• Task prompt: Return all entries word for word, but drop any images.

╔══

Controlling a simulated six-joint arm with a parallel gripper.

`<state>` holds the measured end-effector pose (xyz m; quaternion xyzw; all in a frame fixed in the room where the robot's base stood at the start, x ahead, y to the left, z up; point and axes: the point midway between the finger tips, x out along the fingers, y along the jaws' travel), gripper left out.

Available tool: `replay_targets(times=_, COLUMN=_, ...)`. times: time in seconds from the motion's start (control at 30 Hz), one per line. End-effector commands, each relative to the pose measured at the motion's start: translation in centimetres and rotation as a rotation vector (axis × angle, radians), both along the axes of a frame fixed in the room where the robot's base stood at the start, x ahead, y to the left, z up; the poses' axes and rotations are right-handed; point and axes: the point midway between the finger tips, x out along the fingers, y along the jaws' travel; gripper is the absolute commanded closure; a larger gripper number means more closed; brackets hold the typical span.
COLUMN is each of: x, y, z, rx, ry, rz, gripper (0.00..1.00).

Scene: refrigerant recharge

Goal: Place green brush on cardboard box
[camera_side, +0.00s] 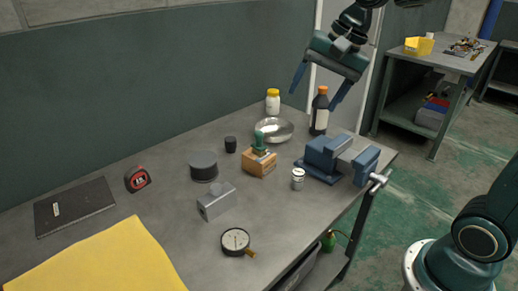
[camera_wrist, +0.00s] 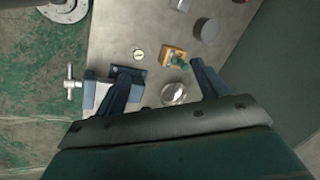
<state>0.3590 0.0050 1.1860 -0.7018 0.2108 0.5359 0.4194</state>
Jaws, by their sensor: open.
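The green brush (camera_side: 260,139) stands upright on top of the small cardboard box (camera_side: 259,163), near the middle of the bench. In the wrist view the green brush (camera_wrist: 178,61) also shows on the cardboard box (camera_wrist: 170,52), between and beyond my fingers. My gripper (camera_side: 313,100) is open and empty, raised well above the bench and apart from both things. Its two spread fingers (camera_wrist: 157,75) also show in the wrist view.
A steel bowl (camera_side: 273,130) is behind the box. A dark bottle (camera_side: 320,112) and a blue vise (camera_side: 337,158) stand to the right, a small can (camera_side: 298,179) in front. A grey block (camera_side: 216,202) and dark round container (camera_side: 203,166) are to the left.

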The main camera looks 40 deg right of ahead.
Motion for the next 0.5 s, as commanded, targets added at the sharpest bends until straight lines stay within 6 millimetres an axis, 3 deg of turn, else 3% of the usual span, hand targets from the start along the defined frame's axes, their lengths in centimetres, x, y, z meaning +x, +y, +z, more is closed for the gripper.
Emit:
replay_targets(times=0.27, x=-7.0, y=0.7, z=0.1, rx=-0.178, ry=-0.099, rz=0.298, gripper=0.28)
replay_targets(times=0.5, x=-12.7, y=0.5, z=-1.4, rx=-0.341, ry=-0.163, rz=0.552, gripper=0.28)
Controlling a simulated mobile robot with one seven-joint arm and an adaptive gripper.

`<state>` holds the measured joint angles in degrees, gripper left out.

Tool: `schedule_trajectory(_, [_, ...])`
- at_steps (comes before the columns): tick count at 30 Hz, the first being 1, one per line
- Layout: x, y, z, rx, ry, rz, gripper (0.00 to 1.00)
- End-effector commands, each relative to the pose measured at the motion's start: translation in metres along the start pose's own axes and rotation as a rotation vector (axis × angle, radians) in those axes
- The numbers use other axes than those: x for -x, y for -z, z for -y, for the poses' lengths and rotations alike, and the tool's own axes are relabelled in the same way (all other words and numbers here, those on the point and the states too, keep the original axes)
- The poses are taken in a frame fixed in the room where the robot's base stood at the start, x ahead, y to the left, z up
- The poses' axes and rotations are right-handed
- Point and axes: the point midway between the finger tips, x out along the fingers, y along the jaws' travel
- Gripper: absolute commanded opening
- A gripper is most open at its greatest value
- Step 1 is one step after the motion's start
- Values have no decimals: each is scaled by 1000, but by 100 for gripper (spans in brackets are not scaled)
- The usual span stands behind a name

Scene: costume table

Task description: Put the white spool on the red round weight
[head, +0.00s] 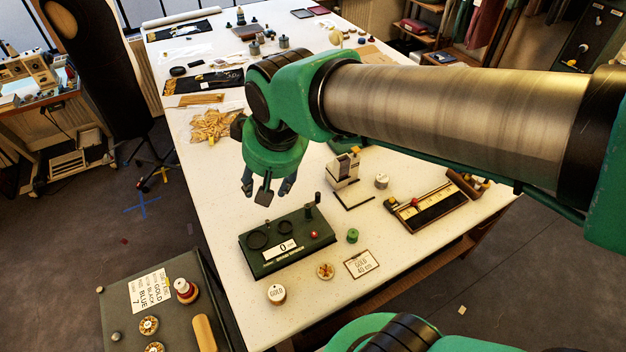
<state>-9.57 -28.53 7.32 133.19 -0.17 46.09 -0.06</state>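My gripper (267,190) hangs above the white table, behind the dark green device, with its fingers pointing down and apart. No object shows between them. A white spool-like cylinder marked GOLD (277,294) stands upright near the table's front edge. A second small white cylinder (381,181) stands right of the white-and-black stand. A red round piece with a white top (185,290) stands on the dark green case at lower left; I cannot tell whether this is the red weight.
The dark green device (280,245) with a 0 card stands below my gripper in the picture. Nearby are a green spool (352,235), a GOLD card (361,263), a round patterned piece (325,271) and a white-and-black stand (347,175). My arm crosses the upper right.

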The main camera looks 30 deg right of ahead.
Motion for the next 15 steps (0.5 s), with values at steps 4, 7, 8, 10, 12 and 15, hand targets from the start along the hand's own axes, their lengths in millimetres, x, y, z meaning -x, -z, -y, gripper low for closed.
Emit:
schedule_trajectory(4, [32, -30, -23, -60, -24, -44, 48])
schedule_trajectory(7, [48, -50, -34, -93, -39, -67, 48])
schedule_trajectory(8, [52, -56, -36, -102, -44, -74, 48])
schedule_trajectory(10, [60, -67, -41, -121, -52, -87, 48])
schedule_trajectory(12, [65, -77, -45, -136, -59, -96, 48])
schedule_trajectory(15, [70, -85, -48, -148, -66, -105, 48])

╚══

• Correct result:
Controlling a simulated six-joint arm with a parallel gripper.

`<state>` holds the measured end-effector pose (xyz m; quaternion xyzw; all in a frame fixed in the room where the robot's base stood at the start, x ahead, y to the left, z up; point and axes: the point midway between the finger tips, x out along the fingers, y along the jaws' travel), gripper left out.

Available tool: `replay_targets(times=_, COLUMN=_, ...)`. times: time in seconds from the motion's start (control at 30 Hz), one per line. End-effector commands, each relative to the pose measured at the motion's start: translation in centimetres and rotation as a rotation vector (axis × angle, radians), both along the axes of a frame fixed in the room where the robot's base stood at the start, x ahead, y to the left, z up; the poses' axes and rotations are right-handed; point and axes: the point midway between the finger tips, x out along the fingers, y along the jaws' travel; gripper is the absolute commanded closure; a larger gripper number means more closed; brackets hold the typical span.
COLUMN is each of: x, y, z, rx, ry, rz, gripper (0.00..1.00).

Scene: refrigerant recharge

Goal: Place green brush on cardboard box
[camera_side, +0.00s] 
[camera_wrist, +0.00s] 
<state>0.3590 0.0050 1.1860 -0.7018 0.2108 0.5359 0.4194</state>
Jaws, by their sensor: open.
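The green brush (camera_side: 260,139) stands upright on top of the small cardboard box (camera_side: 259,163), near the middle of the bench. In the wrist view the green brush (camera_wrist: 178,61) also shows on the cardboard box (camera_wrist: 170,52), between and beyond my fingers. My gripper (camera_side: 313,100) is open and empty, raised well above the bench and apart from both things. Its two spread fingers (camera_wrist: 157,75) also show in the wrist view.
A steel bowl (camera_side: 273,130) is behind the box. A dark bottle (camera_side: 320,112) and a blue vise (camera_side: 337,158) stand to the right, a small can (camera_side: 298,179) in front. A grey block (camera_side: 216,202) and dark round container (camera_side: 203,166) are to the left.

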The main camera looks 40 deg right of ahead.
Motion for the next 0.5 s, as commanded, targets added at the sharpest bends until straight lines stay within 6 millimetres an axis, 3 deg of turn, else 3% of the usual span, hand targets from the start along the defined frame's axes, their lengths in centimetres, x, y, z meaning +x, +y, +z, more is closed for the gripper.
Emit:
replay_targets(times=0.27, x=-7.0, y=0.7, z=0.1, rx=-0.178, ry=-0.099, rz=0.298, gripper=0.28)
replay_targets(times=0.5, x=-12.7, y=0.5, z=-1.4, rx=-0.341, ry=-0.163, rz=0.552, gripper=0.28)
Controlling a simulated mobile robot with one seven-joint arm and an adaptive gripper.

`<state>` holds the measured joint angles in degrees, gripper left out.

Tool: `schedule_trajectory(_, [_, ...])`
- at_steps (comes before the columns): tick count at 30 Hz, the first being 1, one per line
- Layout: x, y, z, rx, ry, rz, gripper (0.00 to 1.00)
- End-effector commands, each relative to the pose measured at the motion's start: translation in metres along the start pose's own axes and rotation as a rotation vector (axis × angle, radians) in those axes
- The numbers use other axes than those: x for -x, y for -z, z for -y, for the poses' lengths and rotations alike, and the tool's own axes are relabelled in the same way (all other words and numbers here, those on the point and the states too, keep the original axes)
- The poses are taken in a frame fixed in the room where the robot's base stood at the start, x ahead, y to the left, z up
- The poses' axes and rotations are right-handed
- Point and axes: the point midway between the finger tips, x out along the fingers, y along the jaws' travel
- Gripper: absolute commanded opening
- A gripper is most open at its greatest value
- Step 1 is one step after the motion's start
- Values have no decimals: each is scaled by 1000, but by 100 for gripper (spans in brackets are not scaled)
- The usual span stands behind a name

Scene: costume table

Task description: Put the white spool on the red round weight
[head, +0.00s] 
<state>-9.57 -28.53 7.32 133.19 -0.17 46.09 -0.06</state>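My gripper (267,190) hangs above the white table, behind the dark green device, with its fingers pointing down and apart. No object shows between them. A white spool-like cylinder marked GOLD (277,294) stands upright near the table's front edge. A second small white cylinder (381,181) stands right of the white-and-black stand. A red round piece with a white top (185,290) stands on the dark green case at lower left; I cannot tell whether this is the red weight.
The dark green device (280,245) with a 0 card stands below my gripper in the picture. Nearby are a green spool (352,235), a GOLD card (361,263), a round patterned piece (325,271) and a white-and-black stand (347,175). My arm crosses the upper right.

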The main camera looks 30 deg right of ahead.
Motion for the next 15 steps (0.5 s), with values at steps 4, 7, 8, 10, 12 and 15, hand targets from the start along the hand's own axes, their lengths in millimetres, x, y, z meaning -x, -z, -y, gripper low for closed.
Emit:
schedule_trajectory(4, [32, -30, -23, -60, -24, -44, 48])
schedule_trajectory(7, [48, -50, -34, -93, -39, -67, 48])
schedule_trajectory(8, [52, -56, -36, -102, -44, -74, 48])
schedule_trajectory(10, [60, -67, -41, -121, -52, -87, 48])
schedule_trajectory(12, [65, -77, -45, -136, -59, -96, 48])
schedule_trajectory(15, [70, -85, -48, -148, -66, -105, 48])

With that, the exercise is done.